И вдруг этот человек, который, улыбаясь во все зубы, несгибаемо выстаивал на эстраде под свист и улюлюканье вместе с футуристами, а на германском фронте продрался сквозь четыре ряда проволочных заграждений под пулемётным огнём и получил за это Георгиевский крест, растерялся как ребёнок, засуетился и дрожащими губами стал оправдываться:

— Я не мог быть вчера в „Арагви“, потому что приехал сюда прямо с ленинградского поезда и пробыл в Ленинграде всю последнюю неделю…»{218}

Много раньше догнала Шкловского еврейская тема.

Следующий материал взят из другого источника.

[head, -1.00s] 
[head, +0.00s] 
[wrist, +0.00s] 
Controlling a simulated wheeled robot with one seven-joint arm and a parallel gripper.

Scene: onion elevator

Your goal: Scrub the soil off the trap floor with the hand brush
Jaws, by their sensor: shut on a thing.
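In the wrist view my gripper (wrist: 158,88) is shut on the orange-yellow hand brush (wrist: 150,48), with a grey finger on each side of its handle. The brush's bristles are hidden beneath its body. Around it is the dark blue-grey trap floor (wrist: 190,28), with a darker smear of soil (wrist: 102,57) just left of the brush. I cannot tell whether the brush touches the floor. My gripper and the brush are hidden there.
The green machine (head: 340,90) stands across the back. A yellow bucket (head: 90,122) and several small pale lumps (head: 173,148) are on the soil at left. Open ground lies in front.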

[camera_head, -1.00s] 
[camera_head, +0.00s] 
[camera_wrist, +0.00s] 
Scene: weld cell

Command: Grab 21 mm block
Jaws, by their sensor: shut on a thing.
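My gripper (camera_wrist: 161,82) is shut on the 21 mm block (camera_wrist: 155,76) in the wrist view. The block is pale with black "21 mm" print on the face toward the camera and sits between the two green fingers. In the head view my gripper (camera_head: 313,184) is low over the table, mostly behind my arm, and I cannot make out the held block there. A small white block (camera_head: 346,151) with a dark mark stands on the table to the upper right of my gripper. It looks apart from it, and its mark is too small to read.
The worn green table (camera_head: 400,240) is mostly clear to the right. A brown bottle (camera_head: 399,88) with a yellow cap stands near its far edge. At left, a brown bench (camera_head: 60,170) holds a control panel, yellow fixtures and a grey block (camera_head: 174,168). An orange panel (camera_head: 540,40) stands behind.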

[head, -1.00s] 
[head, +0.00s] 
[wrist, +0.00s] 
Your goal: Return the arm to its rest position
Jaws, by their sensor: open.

Вот дневниковая запись Чуковского от 1 января 1922 года о встрече Нового года в Доме литераторов: «<…> Явился запоздавший Анненков. Стали показываться пьяные лица, и тут только я заметил, что большинство присутствующих — евреи. Евреи пьяны бывают по-особенному. Ходасевич ещё днём указал мне на то, что почти все шкловитяне — евреи, что „формально-научный метод“ — еврейский по существу и связан с канцелярскими печатями, департаментами».

Еврейская тема иногда называлась «еврейским вопросом». В романе «Золотой телёнок» описан поезд с иностранными журналистами, которые едут на праздник завершения строительства. Вот и едут журналисты смотреть, как заколотят в шпалу последний костыль. Одного из иностранцев, как сиониста, больше всего интересует еврейский вопрос.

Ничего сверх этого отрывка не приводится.